Wednesday, January 2, 2008

Lou Ureneck's BACKCAST in the Associated Press


River journey takes divorced dad and son farther than Alaska

By Jerry Harkavy ,
Associated Press, January 2nd, 2008


PORTLAND - When newspaper editor Lou Ureneck took his teenage son Adam on a 110-mile river journey through the Alaskan wilderness in August 2000, he had more in mind than observing wildlife and catching salmon and Arctic char.

The fishing trip was Ureneck's desperate attempt to reconnect with his son just before Adam went off to college, an effort to ensure that the angry and alienated youngster, who blamed his father for his parents' bitter divorce, would remain a part of his life.

As the two traveled by raft down the Kanektok River to the sea, a trip fraught with dangerous episodes, nasty weather and repressed emotions that sprung to the surface, Ureneck jotted down his thoughts and observations in a journal. Three years later, he decided to write about the trip and realized there was a lot more to the story than he had anticipated.

"As the narrative unfolded, there was this kind of undertow that pulled me back to my own childhood, and it eventually became a book really about paternity, about fatherhood. These two different journeys - the journey down the river and the journey growing up as a boy, as a fisherman, without a father," Ureneck, 57, said in an interview. By examining his past, he was better able to come to terms with it.

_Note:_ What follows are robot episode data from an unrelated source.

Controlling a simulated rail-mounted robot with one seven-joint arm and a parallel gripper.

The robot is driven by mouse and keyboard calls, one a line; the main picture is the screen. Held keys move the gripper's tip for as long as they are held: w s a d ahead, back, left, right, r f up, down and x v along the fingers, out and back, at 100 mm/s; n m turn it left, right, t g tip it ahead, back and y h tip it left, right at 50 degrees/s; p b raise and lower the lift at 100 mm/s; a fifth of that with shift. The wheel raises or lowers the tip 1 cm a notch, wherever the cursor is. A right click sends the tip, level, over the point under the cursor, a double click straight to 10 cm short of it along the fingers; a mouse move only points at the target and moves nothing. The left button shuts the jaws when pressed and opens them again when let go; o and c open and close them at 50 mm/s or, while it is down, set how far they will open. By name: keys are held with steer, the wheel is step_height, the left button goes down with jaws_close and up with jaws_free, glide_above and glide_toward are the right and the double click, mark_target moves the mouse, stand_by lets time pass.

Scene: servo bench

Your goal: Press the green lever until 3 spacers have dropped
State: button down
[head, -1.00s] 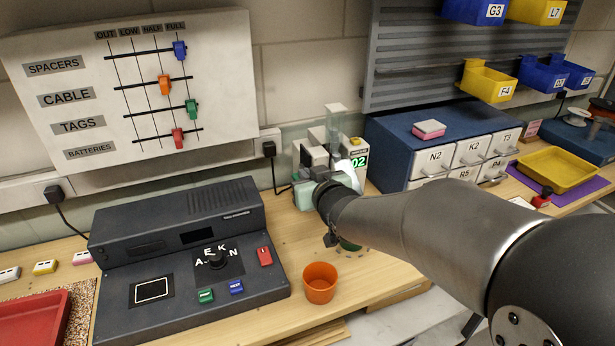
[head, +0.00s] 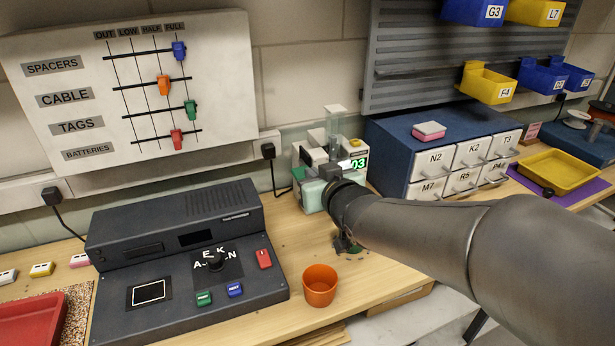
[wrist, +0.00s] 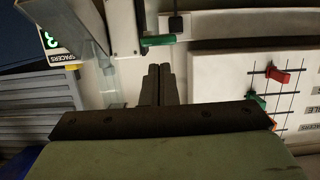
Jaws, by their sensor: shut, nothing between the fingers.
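The spacer dispenser (head: 312,156) stands at the back of the bench, with a clear upright tube and a lit counter (head: 358,163) reading 03. In the wrist view its SPACERS label (wrist: 60,58) and lit digit show at the upper left.
An orange cup (head: 320,286) stands on the bench in front of the dispenser. A dark control console (head: 190,265) is to the left. A blue drawer cabinet (head: 395,150) stands close on the right. A stock board (head: 230,80) is on the wall.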

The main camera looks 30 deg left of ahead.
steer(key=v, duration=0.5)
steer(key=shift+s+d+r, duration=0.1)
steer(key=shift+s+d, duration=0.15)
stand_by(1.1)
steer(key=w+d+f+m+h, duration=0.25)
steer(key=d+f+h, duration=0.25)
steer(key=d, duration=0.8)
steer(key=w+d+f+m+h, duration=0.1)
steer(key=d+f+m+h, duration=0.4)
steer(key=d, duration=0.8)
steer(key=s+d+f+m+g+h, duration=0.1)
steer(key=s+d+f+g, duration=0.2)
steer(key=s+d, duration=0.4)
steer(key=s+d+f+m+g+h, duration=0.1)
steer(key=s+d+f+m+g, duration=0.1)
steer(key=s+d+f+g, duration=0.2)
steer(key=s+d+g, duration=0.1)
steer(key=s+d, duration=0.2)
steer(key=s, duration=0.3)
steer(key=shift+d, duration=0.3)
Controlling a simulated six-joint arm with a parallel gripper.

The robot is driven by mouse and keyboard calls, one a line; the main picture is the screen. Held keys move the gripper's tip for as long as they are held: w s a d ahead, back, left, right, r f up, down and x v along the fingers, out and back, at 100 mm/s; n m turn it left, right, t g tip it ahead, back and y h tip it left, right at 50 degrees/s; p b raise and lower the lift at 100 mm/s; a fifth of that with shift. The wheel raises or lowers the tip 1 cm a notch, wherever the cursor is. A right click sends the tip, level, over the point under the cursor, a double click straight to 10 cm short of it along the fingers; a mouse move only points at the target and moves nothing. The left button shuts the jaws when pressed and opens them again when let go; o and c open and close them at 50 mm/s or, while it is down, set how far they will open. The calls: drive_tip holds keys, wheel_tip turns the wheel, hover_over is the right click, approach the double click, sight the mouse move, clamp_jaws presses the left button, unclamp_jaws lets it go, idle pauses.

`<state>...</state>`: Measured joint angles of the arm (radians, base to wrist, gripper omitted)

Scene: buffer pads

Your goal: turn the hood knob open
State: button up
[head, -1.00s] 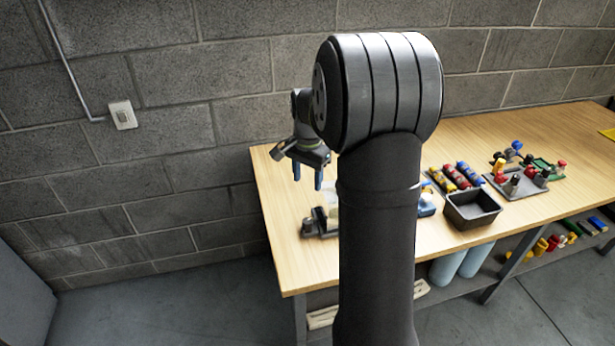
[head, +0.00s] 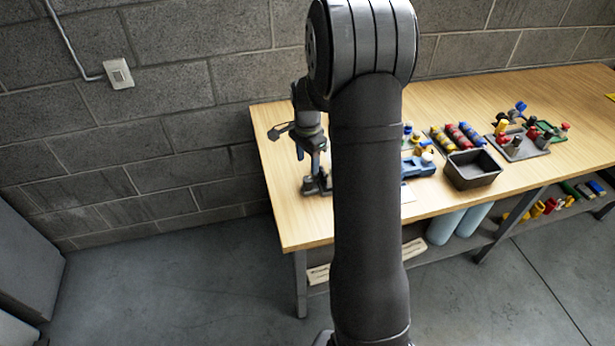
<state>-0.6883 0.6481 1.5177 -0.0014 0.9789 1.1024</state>
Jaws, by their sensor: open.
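My gripper (head: 308,158) is over the left end of the wooden workbench (head: 285,215), just above a small dark grey device (head: 313,186). Its blue fingers are apart, with the near one partly lost against the dark parts. I cannot tell whether a finger touches the device. I cannot make out a hood knob in this view. My own arm hides much of the bench beside the device.
A blue device (head: 420,167) and a black bin (head: 472,169) stand right of my arm. Red, yellow and blue cylinders (head: 457,136) lie behind the bin. A plate (head: 518,145) with coloured knobs is farther right. The bench's front left corner is clear.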

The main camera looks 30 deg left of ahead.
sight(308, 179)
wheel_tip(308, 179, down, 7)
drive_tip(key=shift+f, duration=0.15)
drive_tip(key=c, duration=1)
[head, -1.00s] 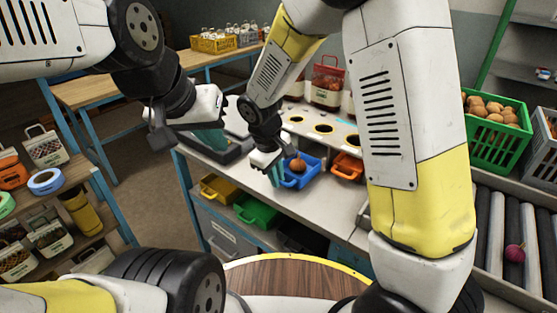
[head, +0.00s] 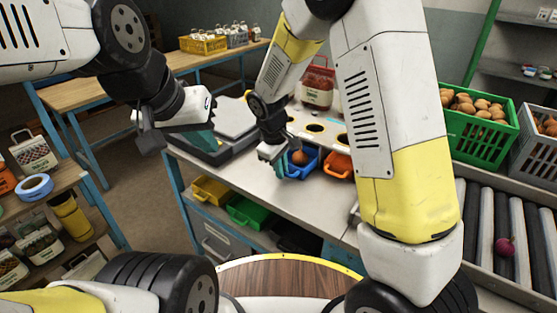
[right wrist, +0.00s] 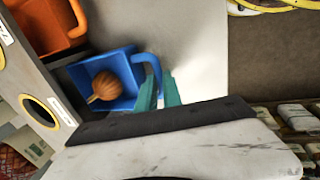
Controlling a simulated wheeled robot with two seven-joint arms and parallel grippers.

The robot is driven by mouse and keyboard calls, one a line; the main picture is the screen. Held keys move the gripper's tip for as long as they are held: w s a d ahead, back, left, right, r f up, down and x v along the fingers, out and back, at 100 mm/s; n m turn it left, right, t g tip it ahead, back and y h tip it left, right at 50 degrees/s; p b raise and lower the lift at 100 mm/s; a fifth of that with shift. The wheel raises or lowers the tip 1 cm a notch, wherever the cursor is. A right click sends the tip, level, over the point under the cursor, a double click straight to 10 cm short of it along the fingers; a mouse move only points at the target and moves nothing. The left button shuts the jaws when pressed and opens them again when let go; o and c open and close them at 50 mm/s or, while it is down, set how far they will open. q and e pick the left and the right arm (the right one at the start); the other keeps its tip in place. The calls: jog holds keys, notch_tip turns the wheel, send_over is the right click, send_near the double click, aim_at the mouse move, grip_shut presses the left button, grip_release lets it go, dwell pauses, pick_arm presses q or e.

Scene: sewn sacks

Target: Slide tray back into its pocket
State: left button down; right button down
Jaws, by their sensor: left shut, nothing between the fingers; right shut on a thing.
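The blue tray (head: 312,166) holds a round orange-brown vegetable (head: 299,158) and sits on the white bench top, in front of a white rack (head: 327,118) with round holes. My right gripper (head: 282,162) is shut on the tray's looped handle at its near-left end. In the right wrist view the tray (right wrist: 120,68) lies between the fingers (right wrist: 158,92) and the rack, with its far end at the rack's front. How deep it sits in the pocket is hidden. My left gripper (head: 203,140) is shut and empty, over the left part of the bench.
An orange tray (head: 338,165) stands just right of the blue one. A dark grey flat case (head: 230,135) lies on the bench to the left. Yellow (head: 210,190) and green (head: 250,212) bins are under the bench. The bench top in front is clear.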

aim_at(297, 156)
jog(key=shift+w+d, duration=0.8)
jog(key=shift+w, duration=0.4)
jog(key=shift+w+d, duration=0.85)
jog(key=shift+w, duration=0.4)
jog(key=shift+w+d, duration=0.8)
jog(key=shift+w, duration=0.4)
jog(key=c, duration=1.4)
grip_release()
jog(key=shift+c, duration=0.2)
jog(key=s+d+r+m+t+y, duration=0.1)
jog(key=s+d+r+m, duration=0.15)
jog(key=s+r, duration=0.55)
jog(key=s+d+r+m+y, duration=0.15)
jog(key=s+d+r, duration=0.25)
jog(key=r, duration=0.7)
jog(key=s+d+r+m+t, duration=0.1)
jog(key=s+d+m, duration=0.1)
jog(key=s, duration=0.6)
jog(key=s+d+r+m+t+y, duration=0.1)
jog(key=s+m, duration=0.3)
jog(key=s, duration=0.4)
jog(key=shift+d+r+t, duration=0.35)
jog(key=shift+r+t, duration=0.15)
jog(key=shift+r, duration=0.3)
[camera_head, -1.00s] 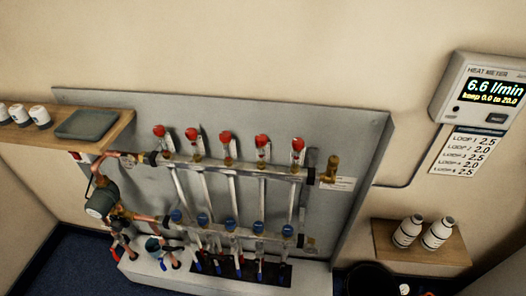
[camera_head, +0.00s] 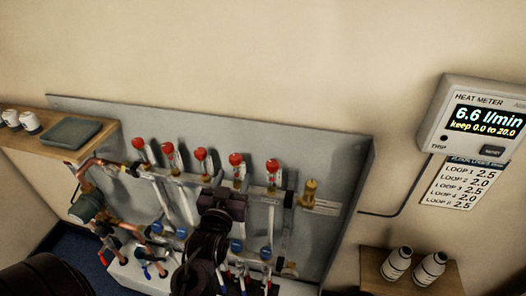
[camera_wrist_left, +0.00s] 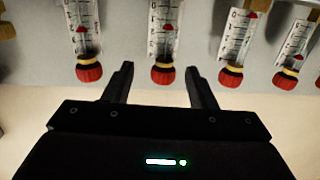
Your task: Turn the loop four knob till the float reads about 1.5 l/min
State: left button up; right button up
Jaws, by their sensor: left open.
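A row of red knobs tops clear flow gauges on the manifold. Counting from the left in the head view, the fourth is the loop four knob (camera_head: 236,159). In the left wrist view, upside down and reversed, it appears to be the red knob (camera_wrist_left: 163,75) between the fingertips. Its gauge (camera_wrist_left: 163,32) shows a red float, too small to read surely. My left gripper (camera_head: 223,195) is open and empty, just below that knob in the head view. Its fingers (camera_wrist_left: 160,90) point at the knob, apparently not touching. My right gripper is not in view.
Neighbouring red knobs stand close on both sides (camera_head: 200,154) (camera_head: 272,165). A brass fitting (camera_head: 309,192) ends the rail. The heat meter (camera_head: 487,117) reads 6.6 l/min, keep 0.0 to 20.0. A loop list (camera_head: 458,184) hangs below it. White bottles (camera_head: 397,264) stand on the right shelf.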

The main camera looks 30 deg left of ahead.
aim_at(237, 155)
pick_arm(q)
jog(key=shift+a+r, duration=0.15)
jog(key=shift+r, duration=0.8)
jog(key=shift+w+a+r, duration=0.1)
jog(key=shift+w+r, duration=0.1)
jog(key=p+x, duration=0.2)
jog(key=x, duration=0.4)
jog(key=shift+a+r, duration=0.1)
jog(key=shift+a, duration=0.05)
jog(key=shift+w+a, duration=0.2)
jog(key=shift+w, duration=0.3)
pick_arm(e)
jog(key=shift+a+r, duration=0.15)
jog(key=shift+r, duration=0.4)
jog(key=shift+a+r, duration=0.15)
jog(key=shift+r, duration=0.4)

His critically acclaimed memoir, "Backcast," weaves the 10-day father-and-son adventure in southwestern Alaska with Ureneck's own back story, beginning with a chaotic upbringing in New Jersey in which his father walked out when he was 7 and disappeared from his life. The family was strapped for money and Ureneck remembers having to move 17 times during childhood, sometimes skipping out on the rent.

As he grew to manhood, Ureneck yearned for a normal life, promising himself that he would keep his family intact. He vowed to never subject his two children to the kind of grief he endured when his father, and later his alcoholic stepfather whom he truly loved, were lost to him because of divorce.

Early on, he found solace in fly fishing. His book draws its title from fishing - when a line is thrown back in order to propel it forward. When the backcast is right, the forward cast is more likely to be on target.